We would say this is the definitive answer to the fate of the Earth Robert Smith, Sussex University
A history of fates
This is not the first time that tidal bulges have been taken into account when predicting Earth’s fate. In 1996, Mario Livio at the Hubble Space Telescope Science Institute and colleagues also found that the effect would be strong enough to swallow up Earth. Then, in 2001, Kacper Rybicki of the Polish Academy of Sciences and Carlo Denis of the European Centre for Geodynamics and Seismology in Luxembourg suggested that the Earth would survive in spite of tidal bulges.
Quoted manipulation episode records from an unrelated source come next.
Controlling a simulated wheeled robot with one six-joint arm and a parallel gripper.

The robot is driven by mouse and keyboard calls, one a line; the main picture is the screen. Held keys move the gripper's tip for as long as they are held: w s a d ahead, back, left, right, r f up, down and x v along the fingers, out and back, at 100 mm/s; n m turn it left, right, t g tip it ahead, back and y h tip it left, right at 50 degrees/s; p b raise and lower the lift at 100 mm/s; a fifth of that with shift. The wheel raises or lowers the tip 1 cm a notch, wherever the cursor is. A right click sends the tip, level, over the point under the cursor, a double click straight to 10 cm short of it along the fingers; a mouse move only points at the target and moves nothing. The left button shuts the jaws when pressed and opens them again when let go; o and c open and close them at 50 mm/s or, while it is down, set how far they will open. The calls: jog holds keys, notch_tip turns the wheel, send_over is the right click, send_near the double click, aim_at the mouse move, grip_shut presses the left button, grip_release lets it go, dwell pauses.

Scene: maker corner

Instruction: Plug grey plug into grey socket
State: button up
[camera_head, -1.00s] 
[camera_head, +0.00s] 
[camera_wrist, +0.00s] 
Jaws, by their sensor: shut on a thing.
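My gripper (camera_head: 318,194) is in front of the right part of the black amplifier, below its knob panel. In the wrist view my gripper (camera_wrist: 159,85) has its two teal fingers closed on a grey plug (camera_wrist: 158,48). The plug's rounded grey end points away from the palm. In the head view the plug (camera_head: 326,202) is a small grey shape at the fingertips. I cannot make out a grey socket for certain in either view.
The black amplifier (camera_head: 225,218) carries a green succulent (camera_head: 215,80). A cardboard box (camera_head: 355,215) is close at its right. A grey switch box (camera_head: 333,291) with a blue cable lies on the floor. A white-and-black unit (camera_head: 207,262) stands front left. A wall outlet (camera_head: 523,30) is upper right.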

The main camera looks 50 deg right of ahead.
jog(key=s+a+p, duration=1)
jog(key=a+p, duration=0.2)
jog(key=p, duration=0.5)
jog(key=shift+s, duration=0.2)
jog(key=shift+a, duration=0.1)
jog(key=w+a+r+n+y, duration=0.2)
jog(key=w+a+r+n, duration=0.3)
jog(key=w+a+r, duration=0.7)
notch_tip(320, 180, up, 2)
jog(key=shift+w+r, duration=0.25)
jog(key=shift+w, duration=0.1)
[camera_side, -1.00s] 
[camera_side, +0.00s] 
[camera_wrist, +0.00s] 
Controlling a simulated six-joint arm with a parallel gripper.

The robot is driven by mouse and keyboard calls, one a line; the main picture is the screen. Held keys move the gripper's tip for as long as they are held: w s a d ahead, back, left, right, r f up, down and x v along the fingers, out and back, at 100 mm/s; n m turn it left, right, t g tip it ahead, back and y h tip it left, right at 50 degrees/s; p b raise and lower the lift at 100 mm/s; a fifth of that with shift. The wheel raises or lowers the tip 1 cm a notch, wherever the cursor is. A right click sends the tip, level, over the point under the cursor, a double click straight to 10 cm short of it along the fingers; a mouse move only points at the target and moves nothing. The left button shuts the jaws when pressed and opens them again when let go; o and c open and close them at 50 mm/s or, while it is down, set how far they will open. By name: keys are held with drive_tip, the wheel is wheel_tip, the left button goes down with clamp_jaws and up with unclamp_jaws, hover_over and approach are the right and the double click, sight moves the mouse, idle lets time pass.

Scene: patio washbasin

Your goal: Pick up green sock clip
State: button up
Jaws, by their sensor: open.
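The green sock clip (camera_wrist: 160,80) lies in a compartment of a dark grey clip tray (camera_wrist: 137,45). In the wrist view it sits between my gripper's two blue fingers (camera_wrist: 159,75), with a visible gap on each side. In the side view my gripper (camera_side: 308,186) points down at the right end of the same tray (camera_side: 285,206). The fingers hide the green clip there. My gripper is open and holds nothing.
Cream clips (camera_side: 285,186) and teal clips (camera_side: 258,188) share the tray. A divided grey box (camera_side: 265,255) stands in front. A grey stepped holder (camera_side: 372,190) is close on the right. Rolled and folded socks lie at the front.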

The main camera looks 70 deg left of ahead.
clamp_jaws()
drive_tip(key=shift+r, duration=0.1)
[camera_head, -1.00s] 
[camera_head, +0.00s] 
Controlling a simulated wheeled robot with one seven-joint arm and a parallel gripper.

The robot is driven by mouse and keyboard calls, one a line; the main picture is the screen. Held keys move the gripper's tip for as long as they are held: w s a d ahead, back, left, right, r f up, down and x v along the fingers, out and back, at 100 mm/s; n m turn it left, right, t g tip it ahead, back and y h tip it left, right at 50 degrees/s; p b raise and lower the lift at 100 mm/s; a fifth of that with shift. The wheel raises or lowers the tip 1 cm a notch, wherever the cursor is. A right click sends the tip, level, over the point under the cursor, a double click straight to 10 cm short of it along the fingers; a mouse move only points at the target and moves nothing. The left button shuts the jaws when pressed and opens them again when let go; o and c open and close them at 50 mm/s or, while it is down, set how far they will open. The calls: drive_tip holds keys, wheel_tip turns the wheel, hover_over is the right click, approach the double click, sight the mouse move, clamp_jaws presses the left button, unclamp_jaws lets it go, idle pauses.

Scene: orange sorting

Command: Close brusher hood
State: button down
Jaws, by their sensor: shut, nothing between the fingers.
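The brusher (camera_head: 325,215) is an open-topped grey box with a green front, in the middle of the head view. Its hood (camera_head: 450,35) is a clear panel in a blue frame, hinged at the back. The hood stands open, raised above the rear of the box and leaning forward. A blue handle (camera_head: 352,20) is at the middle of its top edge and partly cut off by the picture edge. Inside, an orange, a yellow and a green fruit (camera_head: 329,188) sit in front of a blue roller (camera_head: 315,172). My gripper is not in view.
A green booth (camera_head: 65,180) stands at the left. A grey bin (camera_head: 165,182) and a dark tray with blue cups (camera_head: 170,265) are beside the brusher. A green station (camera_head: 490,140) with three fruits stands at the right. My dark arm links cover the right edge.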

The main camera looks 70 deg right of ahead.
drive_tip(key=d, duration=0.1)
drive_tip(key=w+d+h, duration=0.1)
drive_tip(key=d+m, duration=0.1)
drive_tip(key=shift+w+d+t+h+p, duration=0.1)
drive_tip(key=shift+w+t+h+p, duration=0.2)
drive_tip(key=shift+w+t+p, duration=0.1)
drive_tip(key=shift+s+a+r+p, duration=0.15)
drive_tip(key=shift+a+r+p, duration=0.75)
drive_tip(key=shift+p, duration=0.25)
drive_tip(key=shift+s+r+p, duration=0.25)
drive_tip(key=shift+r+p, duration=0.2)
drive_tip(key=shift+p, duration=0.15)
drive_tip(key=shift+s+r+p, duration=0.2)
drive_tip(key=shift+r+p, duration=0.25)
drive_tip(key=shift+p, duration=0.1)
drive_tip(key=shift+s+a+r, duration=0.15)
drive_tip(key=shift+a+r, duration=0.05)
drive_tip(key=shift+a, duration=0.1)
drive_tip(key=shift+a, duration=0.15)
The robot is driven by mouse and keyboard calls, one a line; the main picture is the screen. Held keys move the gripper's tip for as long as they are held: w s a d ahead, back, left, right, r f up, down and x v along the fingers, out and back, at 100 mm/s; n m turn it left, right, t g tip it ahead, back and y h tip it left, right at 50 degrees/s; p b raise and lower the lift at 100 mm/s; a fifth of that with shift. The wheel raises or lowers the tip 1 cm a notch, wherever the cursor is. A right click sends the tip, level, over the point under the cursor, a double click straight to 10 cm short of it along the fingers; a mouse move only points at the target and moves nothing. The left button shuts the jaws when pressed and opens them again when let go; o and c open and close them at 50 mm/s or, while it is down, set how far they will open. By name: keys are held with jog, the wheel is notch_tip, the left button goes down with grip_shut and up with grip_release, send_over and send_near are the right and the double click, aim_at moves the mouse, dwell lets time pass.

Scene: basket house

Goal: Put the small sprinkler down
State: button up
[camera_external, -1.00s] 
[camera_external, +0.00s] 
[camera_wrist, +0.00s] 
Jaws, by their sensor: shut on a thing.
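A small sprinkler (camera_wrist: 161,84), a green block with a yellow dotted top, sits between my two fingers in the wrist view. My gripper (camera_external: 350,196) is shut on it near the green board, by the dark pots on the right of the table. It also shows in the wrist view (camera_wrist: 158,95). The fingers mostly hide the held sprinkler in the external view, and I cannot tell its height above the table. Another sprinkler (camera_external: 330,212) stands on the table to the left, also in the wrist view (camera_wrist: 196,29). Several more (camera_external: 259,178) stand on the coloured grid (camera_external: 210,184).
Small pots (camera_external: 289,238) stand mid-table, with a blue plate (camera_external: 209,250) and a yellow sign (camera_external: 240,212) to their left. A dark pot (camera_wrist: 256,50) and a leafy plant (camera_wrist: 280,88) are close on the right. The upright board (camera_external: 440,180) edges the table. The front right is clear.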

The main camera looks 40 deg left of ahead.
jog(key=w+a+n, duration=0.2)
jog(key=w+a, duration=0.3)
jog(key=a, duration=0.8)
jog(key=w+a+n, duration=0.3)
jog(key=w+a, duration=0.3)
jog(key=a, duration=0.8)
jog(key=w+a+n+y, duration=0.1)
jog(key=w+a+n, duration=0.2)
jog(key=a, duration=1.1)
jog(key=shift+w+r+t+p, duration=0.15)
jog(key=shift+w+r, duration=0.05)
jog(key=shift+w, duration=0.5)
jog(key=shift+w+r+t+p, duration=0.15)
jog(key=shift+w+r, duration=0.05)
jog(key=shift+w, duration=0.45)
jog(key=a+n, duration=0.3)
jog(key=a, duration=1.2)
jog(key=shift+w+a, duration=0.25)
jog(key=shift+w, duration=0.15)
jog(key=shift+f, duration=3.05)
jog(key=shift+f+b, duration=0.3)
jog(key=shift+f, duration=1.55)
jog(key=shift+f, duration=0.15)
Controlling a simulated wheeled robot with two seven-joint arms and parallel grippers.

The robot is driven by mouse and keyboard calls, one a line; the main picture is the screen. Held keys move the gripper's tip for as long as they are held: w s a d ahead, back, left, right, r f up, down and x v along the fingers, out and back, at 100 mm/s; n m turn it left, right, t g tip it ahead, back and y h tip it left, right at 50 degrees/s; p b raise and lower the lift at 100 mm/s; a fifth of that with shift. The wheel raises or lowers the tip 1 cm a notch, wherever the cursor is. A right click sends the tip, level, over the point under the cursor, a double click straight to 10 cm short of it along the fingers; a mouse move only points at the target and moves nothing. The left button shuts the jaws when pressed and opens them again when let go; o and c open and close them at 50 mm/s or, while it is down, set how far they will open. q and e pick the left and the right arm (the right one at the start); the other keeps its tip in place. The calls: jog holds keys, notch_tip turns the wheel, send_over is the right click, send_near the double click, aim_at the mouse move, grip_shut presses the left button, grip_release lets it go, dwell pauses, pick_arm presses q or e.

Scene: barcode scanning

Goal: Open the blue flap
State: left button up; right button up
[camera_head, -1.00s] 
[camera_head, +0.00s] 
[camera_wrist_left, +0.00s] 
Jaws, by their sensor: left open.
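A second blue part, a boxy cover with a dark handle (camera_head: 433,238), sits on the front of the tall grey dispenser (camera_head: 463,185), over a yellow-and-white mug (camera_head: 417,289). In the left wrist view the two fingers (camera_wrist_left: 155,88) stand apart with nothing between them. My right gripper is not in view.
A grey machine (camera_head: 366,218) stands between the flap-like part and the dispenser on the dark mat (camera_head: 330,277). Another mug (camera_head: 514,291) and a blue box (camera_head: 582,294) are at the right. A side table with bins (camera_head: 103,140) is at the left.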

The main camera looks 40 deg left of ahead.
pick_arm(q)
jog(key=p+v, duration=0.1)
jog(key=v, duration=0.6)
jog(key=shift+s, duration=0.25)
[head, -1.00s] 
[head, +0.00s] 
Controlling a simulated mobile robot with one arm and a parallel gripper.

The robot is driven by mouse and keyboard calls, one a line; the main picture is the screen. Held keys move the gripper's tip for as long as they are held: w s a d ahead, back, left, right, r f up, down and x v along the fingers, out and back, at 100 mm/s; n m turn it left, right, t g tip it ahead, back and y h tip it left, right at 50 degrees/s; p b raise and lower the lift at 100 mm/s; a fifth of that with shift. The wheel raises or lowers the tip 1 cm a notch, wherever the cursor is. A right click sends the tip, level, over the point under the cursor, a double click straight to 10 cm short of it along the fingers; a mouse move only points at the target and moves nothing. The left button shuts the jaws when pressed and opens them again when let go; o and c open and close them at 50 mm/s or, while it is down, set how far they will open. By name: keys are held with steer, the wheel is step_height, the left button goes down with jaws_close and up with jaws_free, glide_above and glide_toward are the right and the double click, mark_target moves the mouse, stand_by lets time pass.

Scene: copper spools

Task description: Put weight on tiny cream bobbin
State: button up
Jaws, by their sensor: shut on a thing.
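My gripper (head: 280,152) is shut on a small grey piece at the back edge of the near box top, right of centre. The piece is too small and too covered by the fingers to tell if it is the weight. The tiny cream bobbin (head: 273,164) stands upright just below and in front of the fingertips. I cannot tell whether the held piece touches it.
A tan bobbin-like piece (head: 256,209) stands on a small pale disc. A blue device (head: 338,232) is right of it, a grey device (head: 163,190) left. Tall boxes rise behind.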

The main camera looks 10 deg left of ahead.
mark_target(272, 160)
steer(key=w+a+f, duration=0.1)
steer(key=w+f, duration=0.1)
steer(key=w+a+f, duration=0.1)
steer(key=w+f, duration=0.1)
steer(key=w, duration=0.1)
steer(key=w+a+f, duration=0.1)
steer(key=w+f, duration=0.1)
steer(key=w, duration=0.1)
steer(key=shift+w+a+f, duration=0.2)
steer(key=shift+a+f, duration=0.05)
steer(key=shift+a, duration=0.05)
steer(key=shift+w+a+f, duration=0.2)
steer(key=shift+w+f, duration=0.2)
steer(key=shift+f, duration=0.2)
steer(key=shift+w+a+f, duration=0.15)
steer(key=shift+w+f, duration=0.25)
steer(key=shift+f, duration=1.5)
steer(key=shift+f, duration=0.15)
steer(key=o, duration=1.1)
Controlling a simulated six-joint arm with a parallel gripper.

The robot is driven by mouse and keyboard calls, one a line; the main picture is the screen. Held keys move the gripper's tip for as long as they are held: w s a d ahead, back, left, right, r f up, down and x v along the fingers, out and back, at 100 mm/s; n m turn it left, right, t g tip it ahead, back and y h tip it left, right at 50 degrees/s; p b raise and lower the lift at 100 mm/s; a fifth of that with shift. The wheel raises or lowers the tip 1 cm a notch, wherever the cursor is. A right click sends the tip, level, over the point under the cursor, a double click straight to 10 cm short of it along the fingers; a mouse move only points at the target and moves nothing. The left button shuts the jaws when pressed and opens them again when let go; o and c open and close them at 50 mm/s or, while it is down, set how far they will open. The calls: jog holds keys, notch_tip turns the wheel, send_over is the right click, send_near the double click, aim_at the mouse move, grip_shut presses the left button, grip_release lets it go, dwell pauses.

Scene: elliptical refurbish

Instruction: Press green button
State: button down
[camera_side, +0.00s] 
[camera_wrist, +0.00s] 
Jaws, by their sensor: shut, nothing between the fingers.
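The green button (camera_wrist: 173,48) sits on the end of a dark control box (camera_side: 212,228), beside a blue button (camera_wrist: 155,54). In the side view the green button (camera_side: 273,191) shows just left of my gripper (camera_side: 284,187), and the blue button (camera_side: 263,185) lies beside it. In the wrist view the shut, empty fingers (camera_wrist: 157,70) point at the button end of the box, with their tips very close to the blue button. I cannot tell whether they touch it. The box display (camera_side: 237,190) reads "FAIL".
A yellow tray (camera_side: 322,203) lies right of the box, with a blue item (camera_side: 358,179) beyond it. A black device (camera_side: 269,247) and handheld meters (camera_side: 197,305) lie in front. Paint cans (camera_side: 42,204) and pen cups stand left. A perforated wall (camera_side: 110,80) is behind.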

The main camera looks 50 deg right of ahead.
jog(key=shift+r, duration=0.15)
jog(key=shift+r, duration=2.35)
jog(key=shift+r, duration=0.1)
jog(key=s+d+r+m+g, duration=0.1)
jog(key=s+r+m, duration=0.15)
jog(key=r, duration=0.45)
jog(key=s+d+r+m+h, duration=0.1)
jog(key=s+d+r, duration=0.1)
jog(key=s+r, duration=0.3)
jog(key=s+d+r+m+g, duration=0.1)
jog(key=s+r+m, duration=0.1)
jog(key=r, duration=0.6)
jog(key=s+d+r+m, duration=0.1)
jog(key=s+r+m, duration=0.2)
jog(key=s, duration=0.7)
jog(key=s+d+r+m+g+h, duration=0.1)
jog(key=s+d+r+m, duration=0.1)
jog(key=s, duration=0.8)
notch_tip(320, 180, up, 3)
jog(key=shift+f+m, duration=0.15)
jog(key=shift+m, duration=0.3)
But Rybicki and Denis’s analyses were mostly qualitative, while the calculations performed by Livio’s group were based on an old formula for the Sun’s mass loss. Schroeder and Smith, on the other hand, have performed their calculations using a recent mass-loss equation devised by Schroeder along with Manfred Cuntz from the University of Texas at Arlington, which was calibrated using precise observations. “We’re confident that our mass-loss equation is the best that’s currently available,” Smith told physicsworld.com. Furthermore, Schroeder and Smith have consulted with Jean-Paul Zahn of the Paris Observatory, who is regarded as the authority on tidal physics, to make sure they have considered the effect of tidal bulges properly.
Still, predictions for the fate of the Earth have bandied about for decades, so is this the final say in the matter? “We would say this is the definitive answer to the fate of the Earth,” says Smith. “But I dare say someone will come up in a few years and say that we’re wrong.”
Smith points out, however, that any further developments will likely come to the same conclusion because he and Schroeder have “probably underestimated” the total drag. The solar wind, which the pair did not include in their calculations, should also hinder the motion of the Earth in its orbit and encourage it to spiral inwards.